There seems to be a paradox in culture today about how one should be a girl and it seems that whilst the aspirations for and expectations on young women today are higher (not necessarily a bad thing), they are supposed to master ‘girl’ things first and anything else is an extra. In order to be considered equal they must be perfect. If they are to be successful, financially independent, self-sufficient, confident leaders, they are also expected to have mastered the domestic sphere, be attractive and witty and thin, be supportive and caring and loving. If their skills fall only in the first category, somehow they are unfeminine and lesser women, if they are only adept in the second category they become ‘only’ women.

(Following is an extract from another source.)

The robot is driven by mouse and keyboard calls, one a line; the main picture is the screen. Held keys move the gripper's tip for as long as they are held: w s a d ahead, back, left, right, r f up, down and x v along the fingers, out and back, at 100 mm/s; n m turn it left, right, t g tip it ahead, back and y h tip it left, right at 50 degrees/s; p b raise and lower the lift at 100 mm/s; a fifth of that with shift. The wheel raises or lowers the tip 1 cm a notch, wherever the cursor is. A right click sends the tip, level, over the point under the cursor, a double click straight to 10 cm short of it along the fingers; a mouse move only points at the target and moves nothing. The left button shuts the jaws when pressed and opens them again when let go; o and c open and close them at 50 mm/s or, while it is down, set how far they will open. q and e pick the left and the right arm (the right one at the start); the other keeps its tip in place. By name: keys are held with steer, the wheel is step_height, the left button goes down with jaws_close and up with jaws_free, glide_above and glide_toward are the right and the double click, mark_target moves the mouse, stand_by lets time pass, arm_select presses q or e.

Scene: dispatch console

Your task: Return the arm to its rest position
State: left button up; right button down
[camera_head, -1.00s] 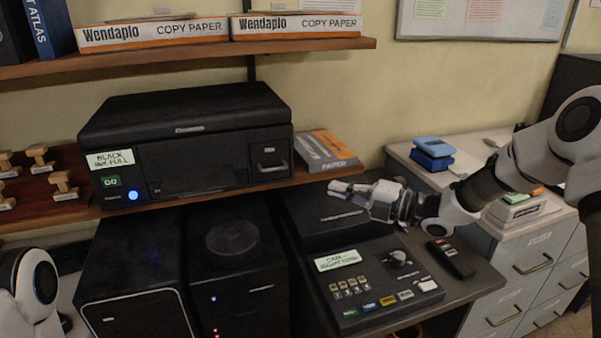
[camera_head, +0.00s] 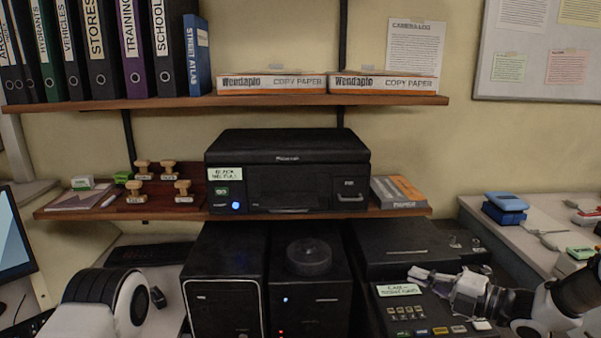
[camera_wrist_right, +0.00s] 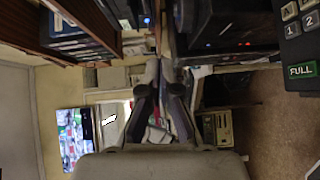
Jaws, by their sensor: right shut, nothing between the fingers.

In a world of shifting and fluid identities and uncertainties it seems that certain stereotypes have become entrenched. In a world where everything is reduced to a marketable commodity or a snappy headline, gender has become an oversimplified set of opposites: pink versus blue, dolls versus trains, domesticity versus CEO, support versus leadership, family versus career, athlete versus well groomed etc. These positions help neither women nor men in understanding and respecting each other and these dichotomies are never more prominent than in children and baby shops. But it is not just about the things that you buy, there are many ways of influencing and inspiring young girls that they have a choice. They can be an athlete AND enjoy baking; they can be caring AND assertive, they can enjoy playing with dolls AND trains. Let us widen their worlds and encourage confidence in their choices:

jumping girls

Encourage confidence: Girls need to develop the confidence to express their opinions and disagree in a constructive way. This week has seen the rise of the twitter campaign to ban the word “bossy” due to the idea that boys showing the same behaviour are often considered ‘leaders’. There has been a mixed reaction to the campaign but despite discussions over the semantics of the word and whether or not this is gendered, one thing is clear: girls need to be able to express their opinions articulately, inspire others as leaders and enlist other’s support.

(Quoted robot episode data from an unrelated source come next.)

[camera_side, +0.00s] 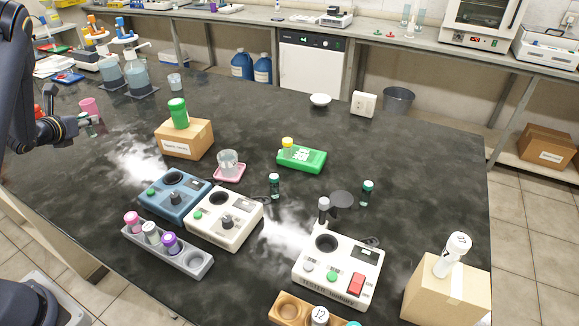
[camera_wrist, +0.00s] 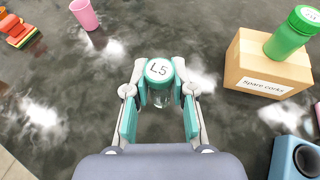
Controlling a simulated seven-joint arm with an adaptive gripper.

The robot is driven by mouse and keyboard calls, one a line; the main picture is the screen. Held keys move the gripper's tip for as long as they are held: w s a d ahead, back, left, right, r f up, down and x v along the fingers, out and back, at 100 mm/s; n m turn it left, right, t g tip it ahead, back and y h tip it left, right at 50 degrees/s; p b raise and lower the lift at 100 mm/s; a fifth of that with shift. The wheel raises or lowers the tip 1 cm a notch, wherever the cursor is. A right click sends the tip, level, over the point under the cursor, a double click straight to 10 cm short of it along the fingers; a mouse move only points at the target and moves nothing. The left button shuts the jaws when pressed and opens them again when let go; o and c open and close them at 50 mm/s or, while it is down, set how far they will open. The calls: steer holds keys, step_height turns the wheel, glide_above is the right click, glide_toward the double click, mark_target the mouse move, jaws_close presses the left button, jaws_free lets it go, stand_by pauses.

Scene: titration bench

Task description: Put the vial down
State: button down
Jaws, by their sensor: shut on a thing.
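The vial (camera_wrist: 160,75) has a teal-green cap marked L5 and a clear body below it. My gripper (camera_wrist: 160,90) is shut on it, with one finger on each side just under the cap. In the side view the vial (camera_side: 87,125) is small at the far left, at the end of my gripper (camera_side: 76,127). It looks upright and low over the black bench. I cannot tell whether its base touches the bench.
A pink cup (camera_side: 91,108) stands close behind the vial. A box labelled Spare corks (camera_side: 184,141) carries a green-capped bottle (camera_side: 178,113). A red item (camera_wrist: 18,32) lies at the wrist view's upper left. Bench around the gripper is clear, with whitish patches.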

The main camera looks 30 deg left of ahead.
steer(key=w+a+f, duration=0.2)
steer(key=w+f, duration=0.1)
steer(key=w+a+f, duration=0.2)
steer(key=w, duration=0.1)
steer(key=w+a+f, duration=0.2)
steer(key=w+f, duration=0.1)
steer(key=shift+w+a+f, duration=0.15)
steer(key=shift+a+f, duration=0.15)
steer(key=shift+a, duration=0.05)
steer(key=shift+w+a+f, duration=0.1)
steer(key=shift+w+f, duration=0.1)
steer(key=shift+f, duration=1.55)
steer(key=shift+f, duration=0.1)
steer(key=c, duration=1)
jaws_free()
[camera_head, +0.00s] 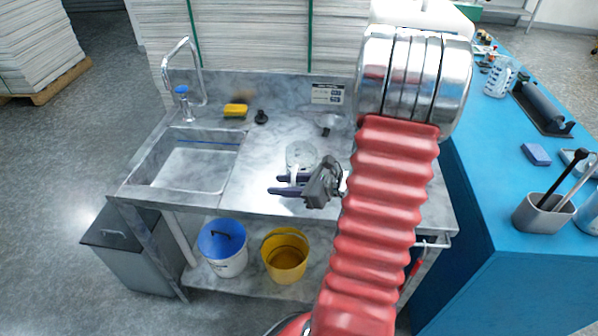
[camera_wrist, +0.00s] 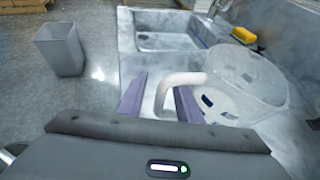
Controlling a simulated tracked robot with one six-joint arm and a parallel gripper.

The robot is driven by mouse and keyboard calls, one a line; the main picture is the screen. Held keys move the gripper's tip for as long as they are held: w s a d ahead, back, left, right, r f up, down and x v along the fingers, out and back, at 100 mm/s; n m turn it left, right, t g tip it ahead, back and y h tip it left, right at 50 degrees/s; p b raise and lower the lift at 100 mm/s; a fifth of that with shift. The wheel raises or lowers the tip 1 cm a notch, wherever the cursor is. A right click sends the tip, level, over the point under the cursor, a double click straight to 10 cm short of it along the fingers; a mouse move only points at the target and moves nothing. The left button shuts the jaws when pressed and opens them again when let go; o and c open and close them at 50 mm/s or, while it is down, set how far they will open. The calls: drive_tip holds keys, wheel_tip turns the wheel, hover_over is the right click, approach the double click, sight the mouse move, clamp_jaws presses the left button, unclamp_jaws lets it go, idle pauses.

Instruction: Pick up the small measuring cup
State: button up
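A clear measuring cup (camera_head: 300,153) with a pale handle stands on the marble-look counter, right of the sink. It also shows in the wrist view (camera_wrist: 248,78), where its handle (camera_wrist: 183,78) curves towards my gripper. My gripper (camera_head: 279,184) is at the near side of the cup, its two purple fingers spread. In the wrist view my gripper (camera_wrist: 159,98) has the handle's lower end between the fingers, with a visible gap to the left finger. Contact with the right finger cannot be told.
The sink (camera_head: 190,165) with its tap (camera_head: 184,65) is at the left. A yellow sponge (camera_head: 235,110), a black stopper-like item (camera_head: 261,117) and a small grey item (camera_head: 328,122) lie behind the cup. A blue bench (camera_head: 500,160) stands at the right.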

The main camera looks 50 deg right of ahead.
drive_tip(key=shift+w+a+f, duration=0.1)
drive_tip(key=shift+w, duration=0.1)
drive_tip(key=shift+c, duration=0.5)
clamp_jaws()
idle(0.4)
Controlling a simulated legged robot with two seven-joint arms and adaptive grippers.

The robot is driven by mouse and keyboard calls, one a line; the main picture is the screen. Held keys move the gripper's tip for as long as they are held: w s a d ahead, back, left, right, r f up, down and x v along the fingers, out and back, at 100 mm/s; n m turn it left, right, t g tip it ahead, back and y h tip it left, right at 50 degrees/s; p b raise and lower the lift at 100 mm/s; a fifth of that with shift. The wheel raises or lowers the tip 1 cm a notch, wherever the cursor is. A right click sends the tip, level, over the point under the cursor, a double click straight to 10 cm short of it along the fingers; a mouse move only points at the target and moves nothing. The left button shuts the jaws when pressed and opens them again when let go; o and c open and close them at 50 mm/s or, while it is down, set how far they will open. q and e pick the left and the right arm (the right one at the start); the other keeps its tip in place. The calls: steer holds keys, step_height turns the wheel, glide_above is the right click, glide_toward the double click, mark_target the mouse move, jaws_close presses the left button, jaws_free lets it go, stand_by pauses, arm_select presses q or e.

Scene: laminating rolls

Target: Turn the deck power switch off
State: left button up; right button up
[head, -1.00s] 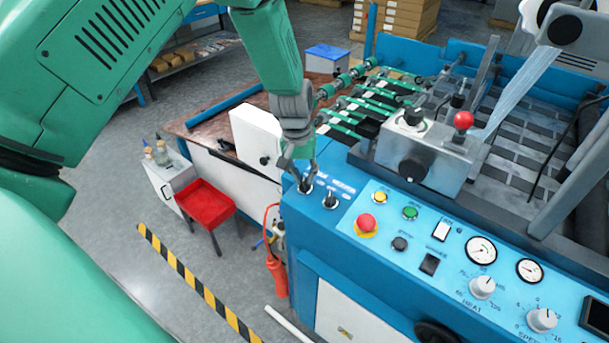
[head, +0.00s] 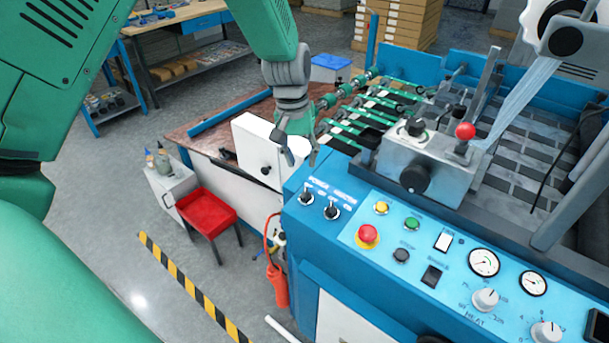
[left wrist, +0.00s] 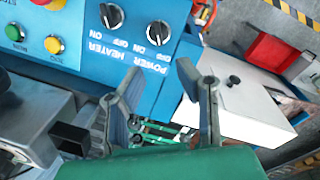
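The power switch (head: 305,197) is a black knob with a light mark at the left end of the blue machine's deck, by the printed word POWER. The similar heater switch (head: 331,210) sits just right of it. In the left wrist view the power switch (left wrist: 158,33) and heater switch (left wrist: 111,15) show near the top, with OFF and ON printed by each. I cannot surely tell which setting the power mark points at. My left gripper (head: 298,157) is open and empty, above and behind the power switch, apart from it. Its spread fingers (left wrist: 160,100) show in the wrist view. My right gripper is out of view.
A red emergency button (head: 368,234), yellow button (head: 381,208) and green button (head: 412,224) lie right of the switches. A white box (head: 262,150) is close left of the gripper.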

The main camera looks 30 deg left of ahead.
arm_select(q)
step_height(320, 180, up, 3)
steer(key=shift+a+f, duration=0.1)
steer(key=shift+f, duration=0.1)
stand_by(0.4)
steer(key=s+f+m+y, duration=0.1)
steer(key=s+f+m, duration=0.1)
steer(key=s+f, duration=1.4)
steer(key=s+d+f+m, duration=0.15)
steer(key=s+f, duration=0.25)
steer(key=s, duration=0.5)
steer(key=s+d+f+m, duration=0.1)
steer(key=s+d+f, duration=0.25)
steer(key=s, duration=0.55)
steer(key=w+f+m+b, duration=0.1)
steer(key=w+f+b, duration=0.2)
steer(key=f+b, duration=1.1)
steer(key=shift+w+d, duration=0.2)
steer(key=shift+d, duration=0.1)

One important aspect of confidence is the development of resilience. There will be knock backs in life and it is the ability to try again which is such a feature of any successes. Typically, girls blame themselves more than considering failures to be their fault but successes a result of external factors1 such as ‘luck’ rather than hard work and design. Internalising and punishing themselves for these ‘faults’ is not going to help girls get up, dust themselves down and look toward the next venture with the benefit of what they have learnt. Encourage children to reflect on things that haven’t worked and ask them: ‘How would you do it differently next time?’ Remember that children need to develop the processes to be able to do this so focus and praise that rather than the product and end result.

Be a role model. Research has shown that newborn girls are excellent mimics within hours of birth and, in this experiment, did better than boys at copying finger movements2. Think carefully about what they might mimic from you, their parent and role model. How do you discuss issues such as weight in front of them? How do you show these attitudes towards food? Do you show them how to do a range of tasks from cooking and cleaning to physical tasks and DIY? We can’t all do everything (I know my DIY skills would probably electrocute me and cut off the power the whole street!) but be aware of what you are showing your baby girl how she should behave through copying your behaviour.

girls on a boat

Encourage hobbies and interests. This is different to scheduling every hour of free time with activities and extracurricular lessons but hobbies can give your child a passion and develop motivation, determination and confidence. It can be something that makes them happy at the end of a long day and can put into perspective the difficulties of the day. Don’t assume that their interests will be the same as yours but at the same time some hobbies can be great to spend time as a family. Despite having been a grown up for many years, Sunday lunch with my family is always followed by a competitive game of tennis altogether!

Give girls choices. Don’t necessarily presume that you know what girls like and only provide them with stereotypical toys. Yes they may end up becoming obsessed with princesses and pink and these can be educational too, but don’t presume that they won’t therefore like playing football or building LEGO forts too. Think about encouraging a range of activities with a range of educational value.

Think about how much exposure to media and popular culture girls have and how to manage those messages. As all children grow, they are constantly looking at messages from the world around them telling them how they should ‘be’. The overwhelming messages which girls are bombarded with focus on ideas of perfection they can never meet. They also become aware of greater and greater levels of objectification where their bodies are used to sell products and accommodate boys’ desires. Encourage girls to read the messages and see how reality is manipulated with editing and airbrushing. Whilst removing all exposure to these things is unrealistic and doesn’t allow girls to learn to manage them, it can be limited to a certain extent.